Resultado da refundição de uma obra anterior vinda a lume em 2002, À Noite As Estrelas Descem do Céu. Iniciação à escrita de haicais: poemas e guia (Edições ASA, 2016, 39 pp., ISBN: 978-989-23-3295-6), de João Pedro Mésseder, é um pequeno livro que, como se pode ler no subtítulo, pretende orientar crianças e jovens na iniciação à poesia, mais concretamente à escrita de um género tão particular como a forma breve japonesa haicai (mais frequentemente designada como haiku, por razões histórico-literárias que não cabe aqui esmiuçar, embora no Brasil seja comum o termo haikai ou haicai, ocorrendo, em alguns casos, o mesmo em Portugal).

Este livro é composto por três partes: a primeira secção – «Palavras introdutórias» – dedica-se à explicação do género haicai em termos históricos e conceptuais, finalizando com sugestões de leitura. Na segunda parte, encontramos uma sequência de poemas da autoria de João Pedro Mésseder, ordenados por ciclos sazonais (inverno, primavera, verão, outono), como é comum nas recolhas de haicais, a partir dos quais educadores, professores e mediadores da leitura podem experimentar práticas de escrita com crianças e jovens. Leiam-se dois dos poemas aqui incluídos:

Sobre as águas
cai o silêncio
e um lento navio é possível. (p. 22)

Da janela do comboio
vêem-se os campos de arroz –
coração iluminado. (p. 30)

Na terceira parte do livro, podemos desfrutar de uma conversa com o autor, poeta e tradutor de alguns poemas de Bashô. «À conversa com o autor sobre o haicai» suplementa as aclarações expostas nas «Palavras introdutórias». Note-se que nesta última parte o autor propõe mais alguns desafios ao leitor – o de completar haicais, utilizando palavras apresentadas aleatoriamente.

Considerável número de educadores e professores continuam, em Portugal, como em outros países da Europa, a não saber como introduzir a poesia na escola – a poesia afigura-se-lhes difícil e obscura e, por isso, creem não ser atingível pelas crianças. À Noite as Estrelas Descem do Céu.
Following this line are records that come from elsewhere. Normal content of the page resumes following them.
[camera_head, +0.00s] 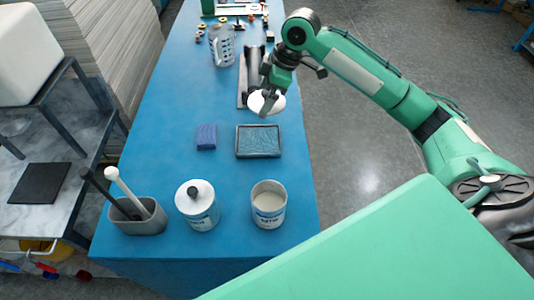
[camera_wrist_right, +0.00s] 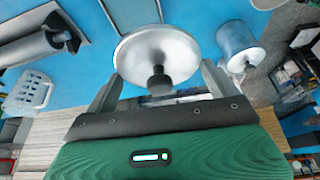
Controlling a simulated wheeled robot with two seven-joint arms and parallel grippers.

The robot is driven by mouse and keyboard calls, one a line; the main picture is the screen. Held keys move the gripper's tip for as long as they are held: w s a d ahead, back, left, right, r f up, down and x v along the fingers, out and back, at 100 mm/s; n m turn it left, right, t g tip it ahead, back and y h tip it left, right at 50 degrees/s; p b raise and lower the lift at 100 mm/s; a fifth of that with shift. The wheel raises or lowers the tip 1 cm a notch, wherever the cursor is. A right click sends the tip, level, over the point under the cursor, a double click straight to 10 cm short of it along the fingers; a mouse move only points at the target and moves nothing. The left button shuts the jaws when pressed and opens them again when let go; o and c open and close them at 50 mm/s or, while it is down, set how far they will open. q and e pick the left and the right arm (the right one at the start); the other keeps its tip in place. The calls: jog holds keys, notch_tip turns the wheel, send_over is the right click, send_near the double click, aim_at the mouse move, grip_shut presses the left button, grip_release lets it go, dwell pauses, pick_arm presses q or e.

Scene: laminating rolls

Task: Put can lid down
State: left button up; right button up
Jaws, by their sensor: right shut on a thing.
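My right gripper (camera_head: 270,88) is shut on the can lid (camera_head: 267,104), a pale round disc. The gripper holds it above the blue table, beyond the dark-rimmed tray. In the right wrist view the lid (camera_wrist_right: 158,48) faces the camera, with its dark knob (camera_wrist_right: 160,82) between the fingers. An open can (camera_head: 269,204) with pale contents stands upright at the table's near right. A second white can (camera_head: 198,206) to its left has a lid with a dark knob. My left gripper is not in view.
A grey holder (camera_head: 140,222) with two handles stands at the near left. A dark roll (camera_head: 254,68) and a jug (camera_head: 222,48) stand farther back. Bare blue table (camera_head: 175,150) lies left of the block.

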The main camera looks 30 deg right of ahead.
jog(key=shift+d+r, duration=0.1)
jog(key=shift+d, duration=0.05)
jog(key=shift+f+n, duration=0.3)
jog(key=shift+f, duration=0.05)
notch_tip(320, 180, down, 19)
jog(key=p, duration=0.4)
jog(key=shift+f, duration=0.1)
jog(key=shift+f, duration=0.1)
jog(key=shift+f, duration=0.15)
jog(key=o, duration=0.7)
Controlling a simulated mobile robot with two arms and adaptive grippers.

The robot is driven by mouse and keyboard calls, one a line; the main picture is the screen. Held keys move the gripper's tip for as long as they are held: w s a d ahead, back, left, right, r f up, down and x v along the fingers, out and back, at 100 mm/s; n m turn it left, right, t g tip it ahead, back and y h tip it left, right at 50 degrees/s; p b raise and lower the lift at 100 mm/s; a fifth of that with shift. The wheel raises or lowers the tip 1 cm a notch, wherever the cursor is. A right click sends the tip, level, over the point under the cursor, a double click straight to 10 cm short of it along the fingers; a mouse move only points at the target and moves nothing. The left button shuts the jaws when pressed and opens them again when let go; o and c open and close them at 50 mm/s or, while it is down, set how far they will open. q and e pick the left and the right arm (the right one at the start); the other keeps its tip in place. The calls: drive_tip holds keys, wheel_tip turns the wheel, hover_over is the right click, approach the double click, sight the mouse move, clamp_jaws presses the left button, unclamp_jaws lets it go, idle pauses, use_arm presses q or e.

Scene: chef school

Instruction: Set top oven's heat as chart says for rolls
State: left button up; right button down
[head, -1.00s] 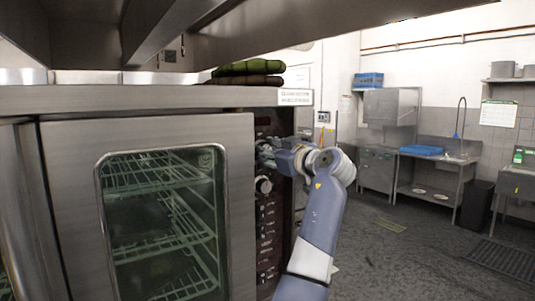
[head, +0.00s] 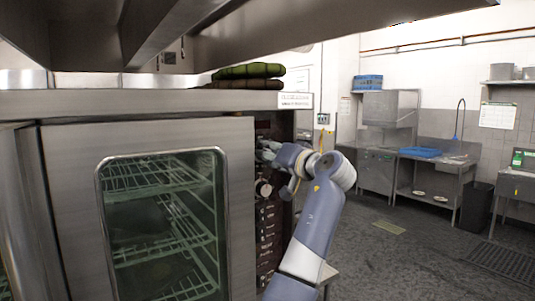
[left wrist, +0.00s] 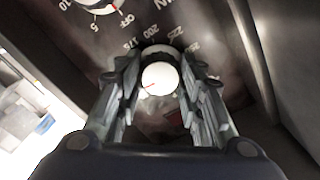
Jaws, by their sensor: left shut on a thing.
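The steel oven (head: 75,150) has a glass door with racks inside and a dark control panel (head: 268,222) at its right side. My left gripper (head: 268,150) is at the upper part of this panel. In the left wrist view, its fingers (left wrist: 160,75) are shut around a round pale knob (left wrist: 160,79) with a short red mark towards the left. A printed scale around the knob shows 175, 200 and 225; the rest is hidden or blurred. Another knob with OFF, 5 and 10 (left wrist: 98,3) is at the top left. My right gripper is not in view.
Folded green and brown cloths (head: 248,76) lie on the oven top. A white printed sheet (head: 498,115) hangs on the far right wall, too small to read. A steel shelf overhangs the oven. The floor to the right (head: 400,260) is clear.

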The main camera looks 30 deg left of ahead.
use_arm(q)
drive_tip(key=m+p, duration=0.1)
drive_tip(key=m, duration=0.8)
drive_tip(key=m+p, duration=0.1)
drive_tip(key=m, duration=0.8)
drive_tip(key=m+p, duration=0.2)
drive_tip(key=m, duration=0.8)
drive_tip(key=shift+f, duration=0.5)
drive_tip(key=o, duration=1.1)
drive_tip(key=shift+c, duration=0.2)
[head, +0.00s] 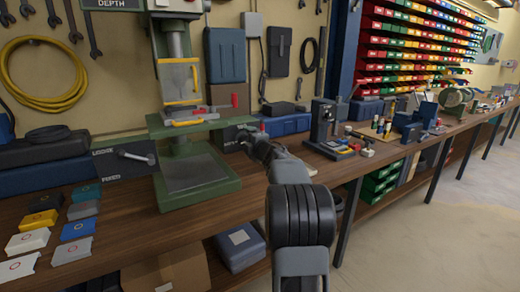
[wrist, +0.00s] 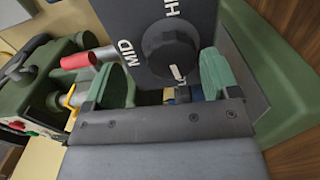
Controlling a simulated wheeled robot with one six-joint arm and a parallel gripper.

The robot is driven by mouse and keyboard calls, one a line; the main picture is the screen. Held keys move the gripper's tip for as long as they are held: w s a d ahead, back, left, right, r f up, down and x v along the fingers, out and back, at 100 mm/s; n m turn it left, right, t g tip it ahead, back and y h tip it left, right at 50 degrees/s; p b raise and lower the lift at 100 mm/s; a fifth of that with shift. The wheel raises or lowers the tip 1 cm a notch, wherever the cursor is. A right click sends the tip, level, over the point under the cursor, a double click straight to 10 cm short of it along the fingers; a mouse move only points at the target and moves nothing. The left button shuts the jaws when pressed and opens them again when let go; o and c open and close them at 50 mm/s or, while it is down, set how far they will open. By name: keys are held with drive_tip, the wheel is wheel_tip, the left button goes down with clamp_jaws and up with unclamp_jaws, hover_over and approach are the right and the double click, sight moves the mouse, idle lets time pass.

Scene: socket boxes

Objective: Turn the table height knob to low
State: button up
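The table height knob (wrist: 170,50) is a round black knob with a white mark, on a dark panel (wrist: 125,15). In the wrist view, "MID" shows left of it and part of another label, "H", above it. The white mark is on the knob's lower part in the picture. My gripper (wrist: 165,80) is open, with one green-padded finger on each side of the knob. I cannot tell whether the pads touch it. In the head view my gripper (head: 255,141) is at the dark panel (head: 233,133) right of the green drill press, and my arm hides the knob.
The green drill press (head: 195,178) stands left of my gripper, with a lever box (head: 125,163) beside it. Blue cases (head: 288,124) lie behind. A small machine (head: 325,125) stands to the right. Colored tiles (head: 78,229) lie on the bench at left.

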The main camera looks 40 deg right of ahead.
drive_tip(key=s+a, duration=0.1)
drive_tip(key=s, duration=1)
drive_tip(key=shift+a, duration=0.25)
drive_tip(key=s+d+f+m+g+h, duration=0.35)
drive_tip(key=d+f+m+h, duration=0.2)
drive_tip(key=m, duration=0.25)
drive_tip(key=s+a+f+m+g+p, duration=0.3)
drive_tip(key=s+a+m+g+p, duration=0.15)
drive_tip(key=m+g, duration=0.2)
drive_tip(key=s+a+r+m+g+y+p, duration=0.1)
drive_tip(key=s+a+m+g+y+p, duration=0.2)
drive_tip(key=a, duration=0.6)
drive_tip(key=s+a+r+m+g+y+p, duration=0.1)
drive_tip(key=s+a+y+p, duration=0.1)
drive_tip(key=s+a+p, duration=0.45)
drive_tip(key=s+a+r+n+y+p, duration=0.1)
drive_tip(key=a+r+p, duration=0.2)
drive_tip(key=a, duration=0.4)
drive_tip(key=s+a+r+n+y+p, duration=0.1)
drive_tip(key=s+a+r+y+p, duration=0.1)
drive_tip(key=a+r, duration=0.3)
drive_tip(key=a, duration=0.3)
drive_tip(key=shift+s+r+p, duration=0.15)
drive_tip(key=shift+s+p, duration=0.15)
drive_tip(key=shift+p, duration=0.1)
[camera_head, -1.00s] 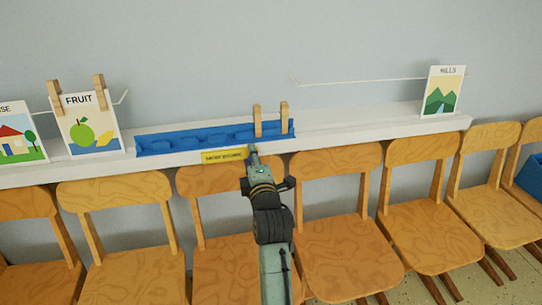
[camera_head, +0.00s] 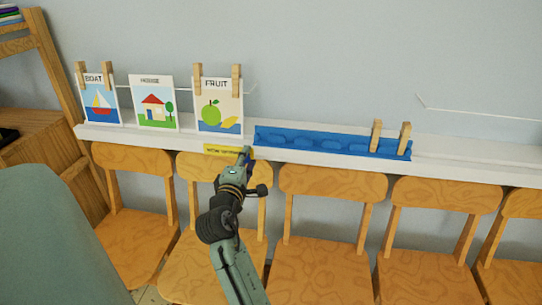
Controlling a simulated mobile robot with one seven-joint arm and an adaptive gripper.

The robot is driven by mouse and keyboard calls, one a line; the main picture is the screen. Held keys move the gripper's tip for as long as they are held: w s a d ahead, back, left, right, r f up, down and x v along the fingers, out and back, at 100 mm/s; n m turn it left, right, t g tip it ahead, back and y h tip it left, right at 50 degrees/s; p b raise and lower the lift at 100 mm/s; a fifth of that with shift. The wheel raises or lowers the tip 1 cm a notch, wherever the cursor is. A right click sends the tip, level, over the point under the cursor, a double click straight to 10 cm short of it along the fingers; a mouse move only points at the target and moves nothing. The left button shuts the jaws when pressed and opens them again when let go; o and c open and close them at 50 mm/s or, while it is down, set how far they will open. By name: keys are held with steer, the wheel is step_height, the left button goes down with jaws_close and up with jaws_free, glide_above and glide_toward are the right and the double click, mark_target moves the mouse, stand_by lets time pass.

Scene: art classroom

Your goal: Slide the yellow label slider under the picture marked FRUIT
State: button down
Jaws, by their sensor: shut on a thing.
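The yellow label slider (camera_head: 222,150) is on the front edge of the white shelf, with small text too blurred to read. My gripper (camera_head: 246,155) is shut on the slider's right end; the fingertips are small and partly hidden by the arm. The picture marked FRUIT (camera_head: 217,106), with a green apple and a yellow lemon, stands on the shelf with two wooden clothespins at its top. The slider is directly below this picture, its right end reaching slightly past the picture's right edge.
The picture HOUSE (camera_head: 154,105) and the clipped picture BOAT (camera_head: 99,101) stand to the left. A blue tray (camera_head: 290,142) with two upright clothespins lies on the white shelf (camera_head: 440,166) to the right. Wooden chairs (camera_head: 325,195) line up below. A wooden rack (camera_head: 47,60) stands at far left.

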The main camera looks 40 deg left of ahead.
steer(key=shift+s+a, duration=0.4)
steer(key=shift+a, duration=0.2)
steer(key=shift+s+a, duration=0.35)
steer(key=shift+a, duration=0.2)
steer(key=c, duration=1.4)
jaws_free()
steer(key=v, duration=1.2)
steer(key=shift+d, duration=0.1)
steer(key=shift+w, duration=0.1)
Iniciação à escrita de haicais: poemas e guia é um livro que, a somar ao valor poético intrínseco das composições que dão corpo à segunda parte, se apresenta como instrumento didático auxiliador de práticas de escuta, de leitura e de escrita poéticas nos 1.º e 2.º ciclos do Ensino Básico. 

O ensino da língua materna não será efetivo se insistirmos no servilismo funcional e inequívoco das palavras e sua sintaxe, esquecendo que as palavras possuem uma espessura semântica que ultrapassa o uso pragmático da língua,e que a apropriação dessa polifonia garante o domínio da língua materna. A poesia é o lugar experimental em que a estrutura e o funcionamento da língua são confrontados com realidades poliédricas não dizíveis a não ser pela linguagem e experimentação poéticas. Disse Octavio Paz que a poesia não é incompreensível, é apenas inexplicável – pese embora a verdade contida na asserção do poeta, este livro de Iniciação à escrita de haicais convida-nos a desafiar essa «linguagem do corpo e do espírito, essa linguagem que se recria a si própria», ou seja, a poesia lírica, como a caracterizou o poeta, ensaísta e pedagogo francês George Jean.

Saliente-se ainda a interação que João Pedro Mésseder estabelece com os possíveis leitores deste «guia», instituindo-se, ao longo do texto, um efetivo ato conversacional. A aproximação discursiva com o leitor efetiva-se através de um discurso pedagógico-didático marcado pela relação de segunda pessoa, materializada em expressões interrogativas e explicativas como «Nunca leste um haicai?» (p. 1), «Explicar-te-ei o que é um haicai» (p. 2). Esta cooperação e dinâmica discursivas, para além de garantir com maior eficácia a passagem de conhecimentos, permite que o jovem leitor se autonomize nesta «iniciação à escrita de haicais».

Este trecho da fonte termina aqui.